[Rows from a dataset]
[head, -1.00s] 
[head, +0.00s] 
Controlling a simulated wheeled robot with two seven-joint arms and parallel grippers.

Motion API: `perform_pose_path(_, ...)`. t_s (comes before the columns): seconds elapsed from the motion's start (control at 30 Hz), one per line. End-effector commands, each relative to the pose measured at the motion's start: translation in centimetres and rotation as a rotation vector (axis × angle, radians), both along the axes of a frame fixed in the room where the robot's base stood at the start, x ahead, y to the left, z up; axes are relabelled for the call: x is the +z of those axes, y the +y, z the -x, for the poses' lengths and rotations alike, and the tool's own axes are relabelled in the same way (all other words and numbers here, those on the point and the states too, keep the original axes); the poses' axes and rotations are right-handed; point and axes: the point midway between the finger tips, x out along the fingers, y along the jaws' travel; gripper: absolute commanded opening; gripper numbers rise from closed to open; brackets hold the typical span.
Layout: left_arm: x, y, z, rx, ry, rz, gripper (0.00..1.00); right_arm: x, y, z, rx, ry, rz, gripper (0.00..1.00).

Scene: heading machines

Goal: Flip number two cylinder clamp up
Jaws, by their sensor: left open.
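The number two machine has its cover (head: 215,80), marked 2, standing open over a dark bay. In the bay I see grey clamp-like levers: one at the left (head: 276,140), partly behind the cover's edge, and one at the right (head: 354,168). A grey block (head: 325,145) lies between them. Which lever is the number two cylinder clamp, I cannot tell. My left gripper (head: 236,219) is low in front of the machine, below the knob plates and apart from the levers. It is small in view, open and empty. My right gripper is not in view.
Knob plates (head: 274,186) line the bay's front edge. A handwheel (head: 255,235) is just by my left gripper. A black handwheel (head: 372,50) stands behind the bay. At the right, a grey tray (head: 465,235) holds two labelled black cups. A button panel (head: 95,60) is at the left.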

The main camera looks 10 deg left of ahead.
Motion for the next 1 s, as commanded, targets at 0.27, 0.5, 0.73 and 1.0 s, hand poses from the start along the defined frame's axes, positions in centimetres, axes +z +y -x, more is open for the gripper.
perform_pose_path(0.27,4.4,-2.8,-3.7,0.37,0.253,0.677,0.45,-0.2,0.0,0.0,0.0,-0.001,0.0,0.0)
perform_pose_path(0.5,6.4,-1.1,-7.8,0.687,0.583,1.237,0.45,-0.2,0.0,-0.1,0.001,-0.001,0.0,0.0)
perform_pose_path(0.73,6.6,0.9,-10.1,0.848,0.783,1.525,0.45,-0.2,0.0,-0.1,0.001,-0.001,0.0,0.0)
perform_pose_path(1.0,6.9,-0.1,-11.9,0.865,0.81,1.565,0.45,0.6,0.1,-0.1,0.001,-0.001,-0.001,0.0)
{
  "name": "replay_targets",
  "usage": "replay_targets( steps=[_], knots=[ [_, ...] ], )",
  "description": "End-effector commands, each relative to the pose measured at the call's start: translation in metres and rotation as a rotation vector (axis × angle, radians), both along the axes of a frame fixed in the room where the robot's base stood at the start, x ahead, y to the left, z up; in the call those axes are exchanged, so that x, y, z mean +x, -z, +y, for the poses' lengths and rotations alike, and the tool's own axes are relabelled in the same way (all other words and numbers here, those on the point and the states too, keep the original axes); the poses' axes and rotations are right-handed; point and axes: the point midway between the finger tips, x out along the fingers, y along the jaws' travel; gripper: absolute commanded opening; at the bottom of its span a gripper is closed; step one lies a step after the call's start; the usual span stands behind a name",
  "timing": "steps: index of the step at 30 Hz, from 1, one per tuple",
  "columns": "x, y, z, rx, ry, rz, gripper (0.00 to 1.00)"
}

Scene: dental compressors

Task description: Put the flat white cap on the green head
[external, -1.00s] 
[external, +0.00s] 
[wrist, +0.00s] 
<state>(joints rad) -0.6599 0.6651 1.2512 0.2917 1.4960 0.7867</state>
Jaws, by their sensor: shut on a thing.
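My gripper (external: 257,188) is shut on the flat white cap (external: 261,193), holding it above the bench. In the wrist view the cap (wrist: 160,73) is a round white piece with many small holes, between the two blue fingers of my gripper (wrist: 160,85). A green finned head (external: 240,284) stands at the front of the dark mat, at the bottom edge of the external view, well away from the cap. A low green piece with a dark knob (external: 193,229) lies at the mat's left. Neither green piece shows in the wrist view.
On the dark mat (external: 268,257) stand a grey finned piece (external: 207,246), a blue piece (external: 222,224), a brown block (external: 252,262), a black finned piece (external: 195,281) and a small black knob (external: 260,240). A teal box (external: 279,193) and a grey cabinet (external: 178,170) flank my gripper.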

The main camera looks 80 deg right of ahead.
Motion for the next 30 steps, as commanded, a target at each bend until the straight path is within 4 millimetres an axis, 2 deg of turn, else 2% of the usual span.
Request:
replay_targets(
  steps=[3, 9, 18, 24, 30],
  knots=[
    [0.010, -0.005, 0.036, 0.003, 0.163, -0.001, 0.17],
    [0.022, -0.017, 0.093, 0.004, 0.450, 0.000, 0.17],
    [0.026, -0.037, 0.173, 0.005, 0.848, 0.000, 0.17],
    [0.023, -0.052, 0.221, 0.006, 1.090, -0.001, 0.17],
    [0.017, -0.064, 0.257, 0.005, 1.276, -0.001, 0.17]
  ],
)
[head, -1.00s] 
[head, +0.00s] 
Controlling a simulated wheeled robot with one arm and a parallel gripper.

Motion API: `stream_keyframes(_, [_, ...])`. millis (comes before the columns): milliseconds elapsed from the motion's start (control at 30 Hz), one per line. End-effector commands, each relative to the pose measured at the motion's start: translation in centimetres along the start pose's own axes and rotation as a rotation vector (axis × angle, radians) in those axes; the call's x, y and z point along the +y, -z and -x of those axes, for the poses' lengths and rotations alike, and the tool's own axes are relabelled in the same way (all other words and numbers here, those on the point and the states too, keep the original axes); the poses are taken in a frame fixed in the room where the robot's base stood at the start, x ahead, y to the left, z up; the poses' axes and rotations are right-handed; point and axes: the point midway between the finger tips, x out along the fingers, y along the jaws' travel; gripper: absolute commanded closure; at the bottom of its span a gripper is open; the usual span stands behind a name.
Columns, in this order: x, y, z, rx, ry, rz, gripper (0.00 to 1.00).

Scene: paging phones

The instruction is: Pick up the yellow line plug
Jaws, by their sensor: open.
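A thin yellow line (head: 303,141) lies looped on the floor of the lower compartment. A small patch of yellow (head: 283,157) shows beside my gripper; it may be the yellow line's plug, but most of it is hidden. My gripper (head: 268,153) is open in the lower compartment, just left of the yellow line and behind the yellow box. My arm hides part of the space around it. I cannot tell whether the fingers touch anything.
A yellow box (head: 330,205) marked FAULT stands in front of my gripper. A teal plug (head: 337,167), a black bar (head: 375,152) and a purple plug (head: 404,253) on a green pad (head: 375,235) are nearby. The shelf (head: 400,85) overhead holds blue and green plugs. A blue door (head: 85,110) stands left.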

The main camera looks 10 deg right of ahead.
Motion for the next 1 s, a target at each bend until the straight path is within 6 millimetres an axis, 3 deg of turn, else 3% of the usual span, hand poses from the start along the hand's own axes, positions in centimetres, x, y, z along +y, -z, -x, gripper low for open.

■ **Exercise requirements**
Looking at the entries above, state how many lines contain "camera"; give the number alone.

■ **Expected answer**
3